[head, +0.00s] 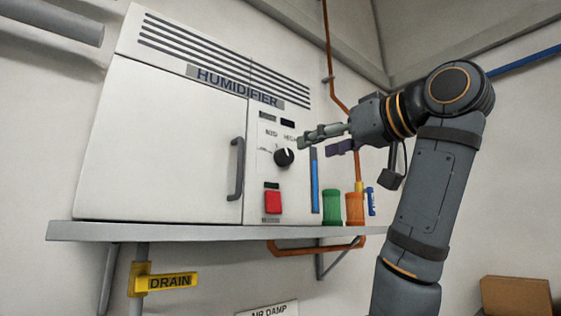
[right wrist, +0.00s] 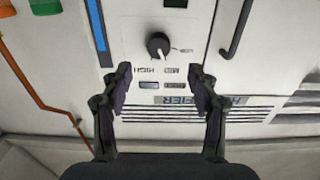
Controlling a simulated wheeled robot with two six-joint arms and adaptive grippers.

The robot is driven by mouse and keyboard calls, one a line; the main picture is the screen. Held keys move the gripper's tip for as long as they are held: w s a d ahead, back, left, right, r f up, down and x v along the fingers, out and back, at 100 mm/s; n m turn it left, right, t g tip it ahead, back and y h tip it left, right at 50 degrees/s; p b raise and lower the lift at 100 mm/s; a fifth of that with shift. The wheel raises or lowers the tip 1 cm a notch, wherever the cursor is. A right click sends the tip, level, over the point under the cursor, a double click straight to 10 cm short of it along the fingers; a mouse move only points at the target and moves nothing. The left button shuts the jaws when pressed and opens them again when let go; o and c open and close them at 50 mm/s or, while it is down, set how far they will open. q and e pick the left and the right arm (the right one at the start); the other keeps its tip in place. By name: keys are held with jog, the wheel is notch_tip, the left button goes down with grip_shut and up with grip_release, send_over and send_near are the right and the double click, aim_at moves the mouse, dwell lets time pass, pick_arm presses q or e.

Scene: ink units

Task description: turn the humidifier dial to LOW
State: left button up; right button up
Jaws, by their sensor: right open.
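The humidifier (head: 170,130) is a white cabinet on a wall shelf. Its black round dial (head: 284,157) sits on the narrow right panel and carries a white pointer mark. The dial also shows in the right wrist view (right wrist: 158,45), which sees the panel upside down. Small printed labels, including HIGH, surround the dial; the pointer is on the side towards the upper labels, but its exact setting is hard to tell. My right gripper (head: 317,145) is open and empty, to the right of the dial and apart from it. Its fingers (right wrist: 160,74) frame the labels above the dial. My left gripper is not in view.
A red switch (head: 273,202) lies below the dial, and a blue strip (head: 314,180) to its right. The door handle (head: 236,169) is left of the panel. Green (head: 332,207) and orange (head: 355,208) containers stand on the shelf (head: 150,232). An orange pipe (head: 328,60) runs behind my arm.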

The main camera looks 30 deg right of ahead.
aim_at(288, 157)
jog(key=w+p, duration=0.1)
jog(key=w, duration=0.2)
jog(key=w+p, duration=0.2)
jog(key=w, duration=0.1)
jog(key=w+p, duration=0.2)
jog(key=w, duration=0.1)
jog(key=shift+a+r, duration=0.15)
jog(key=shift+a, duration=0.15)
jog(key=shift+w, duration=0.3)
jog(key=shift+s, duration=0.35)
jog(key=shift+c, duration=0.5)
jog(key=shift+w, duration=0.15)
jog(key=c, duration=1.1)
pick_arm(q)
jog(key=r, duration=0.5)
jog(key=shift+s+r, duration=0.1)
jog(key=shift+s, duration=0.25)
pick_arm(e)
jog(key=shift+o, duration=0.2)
--- --- ---
TASK PROMPT: Return the material word for word. Pictures are not part of the copy.

RIGHT ANSWER:
[head, +0.00s] 
[right wrist, +0.00s] 
Controlling a simulated wheeled robot with two six-joint arms and adaptive grippers.

The robot is driven by mouse and keyboard calls, one a line; the main picture is the screen. Held keys move the gripper's tip for as long as they are held: w s a d ahead, back, left, right, r f up, down and x v along the fingers, out and back, at 100 mm/s; n m turn it left, right, t g tip it ahead, back and y h tip it left, right at 50 degrees/s; p b raise and lower the lift at 100 mm/s; a fifth of that with shift. The wheel raises or lowers the tip 1 cm a notch, wherever the cursor is. A right click sends the tip, level, over the point under the cursor, a double click straight to 10 cm short of it along the fingers; a mouse move only points at the target and moves nothing. The left button shuts the jaws when pressed and opens them again when let go; o and c open and close them at 50 mm/s or, while it is down, set how far they will open. q and e pick the left and the right arm (the right one at the start); the other keeps its tip in place. By name: keys are held with jog, the wheel is notch_tip, the left button goes down with grip_shut and up with grip_release, send_over and send_near are the right and the double click, aim_at moves the mouse, dwell lets time pass, pick_arm presses q or e.

Scene: ink units

Task description: turn the humidifier dial to LOW
State: left button up; right button up
Jaws, by their sensor: right open.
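The humidifier (head: 170,130) is a white cabinet on a wall shelf. Its black round dial (head: 284,157) sits on the narrow right panel and carries a white pointer mark. The dial also shows in the right wrist view (right wrist: 158,45), which sees the panel upside down. Small printed labels, including HIGH, surround the dial; the pointer is on the side towards the upper labels, but its exact setting is hard to tell. My right gripper (head: 317,145) is open and empty, to the right of the dial and apart from it. Its fingers (right wrist: 160,74) frame the labels above the dial. My left gripper is not in view.
A red switch (head: 273,202) lies below the dial, and a blue strip (head: 314,180) to its right. The door handle (head: 236,169) is left of the panel. Green (head: 332,207) and orange (head: 355,208) containers stand on the shelf (head: 150,232). An orange pipe (head: 328,60) runs behind my arm.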

The main camera looks 30 deg right of ahead.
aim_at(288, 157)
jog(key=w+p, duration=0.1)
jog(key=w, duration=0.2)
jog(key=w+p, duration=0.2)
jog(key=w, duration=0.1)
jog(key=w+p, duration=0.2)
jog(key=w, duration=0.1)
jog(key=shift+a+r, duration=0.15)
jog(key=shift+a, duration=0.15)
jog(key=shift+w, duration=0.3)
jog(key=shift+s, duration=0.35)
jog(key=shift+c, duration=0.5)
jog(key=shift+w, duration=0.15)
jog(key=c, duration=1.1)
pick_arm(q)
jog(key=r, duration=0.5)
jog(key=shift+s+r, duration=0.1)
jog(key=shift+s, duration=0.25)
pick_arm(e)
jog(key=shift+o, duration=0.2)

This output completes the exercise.